The thrust to weight ratio is 0.75, which makes this stage better equipped to fight against gravity.
Here's the time to altitude graph for the Falcon 9. Let's highlight where the Atlas V staged, at about 250 seconds.
The Falcon 9 stages much earlier in the flight, at about 150 seconds, and a speed of 2200 meters/second. The earlier staging and the beefier second stage means that the trajectory is less lofted.
The choice to use a beefier second stage that stages much earlier means that staging happens lower and slower, and that enables first stage landing and reuse.
The falcon 9 packs a lot of propellant into the second stage, giving it a great mass ratio, and a total delta V of 6020 m/s, a little more than double the centaur even though the centaur has a much higher specific impulse.
Which is not surprising; falcon 9 stages much earlier than Atlas V and therefore the second stage needs to do much more of the work to get into orbit, and that requires a higher delta v.
Let's compare the two approaches.
The thrust to weight of centaur is only 0.27, while the thrust to weight of the falcon 9 second stage is 0.75.
The centaur has about 2940 meters/second of delta v, while Falcon 9 gets 6020. The two stages are roughly the same size with centaur having a bit more volume, but it simply cannot pack much propellant into its tanks because liquid hydrogen takes up so much space, so it ends up with much less delta v. Atlas V deals with this limitation by staging later and using a beefier first stage that can do most of the work of getting the payload to orbit.
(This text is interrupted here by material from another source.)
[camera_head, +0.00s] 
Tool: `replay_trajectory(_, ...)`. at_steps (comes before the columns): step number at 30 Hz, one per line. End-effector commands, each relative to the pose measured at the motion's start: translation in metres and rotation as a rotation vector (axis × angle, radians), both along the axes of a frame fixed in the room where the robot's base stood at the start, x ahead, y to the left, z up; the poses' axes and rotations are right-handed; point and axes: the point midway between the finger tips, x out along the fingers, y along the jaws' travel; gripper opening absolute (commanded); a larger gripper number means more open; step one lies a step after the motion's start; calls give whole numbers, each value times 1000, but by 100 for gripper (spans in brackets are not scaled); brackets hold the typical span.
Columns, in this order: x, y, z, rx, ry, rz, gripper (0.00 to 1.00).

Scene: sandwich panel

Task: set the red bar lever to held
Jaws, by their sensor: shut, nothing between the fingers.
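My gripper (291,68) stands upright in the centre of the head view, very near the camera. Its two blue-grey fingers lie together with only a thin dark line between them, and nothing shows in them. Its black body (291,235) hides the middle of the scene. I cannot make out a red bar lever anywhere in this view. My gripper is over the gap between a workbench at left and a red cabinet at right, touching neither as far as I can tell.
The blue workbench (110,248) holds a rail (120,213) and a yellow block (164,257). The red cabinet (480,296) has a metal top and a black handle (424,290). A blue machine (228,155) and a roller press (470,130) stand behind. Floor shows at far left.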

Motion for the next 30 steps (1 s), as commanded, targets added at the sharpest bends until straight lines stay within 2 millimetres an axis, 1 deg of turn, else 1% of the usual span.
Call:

If we consider goals, the goal of the Atlas v was to reuse centaur and have low engine cost, and it achieved that. Falcon 9 wanted engine and fuel commonality across both stages, and it wanted low staging to enable landing of the first stage for reuse.
Different goals and constraints lead to different approaches.
Different missions will of course produce different optimization results, based on payload mass, destination orbit, trajectory constraints, and a number of other factors.
Thank you for your attention
If you enjoyed this video, please draw a picture of a centaur holding a falcon for me.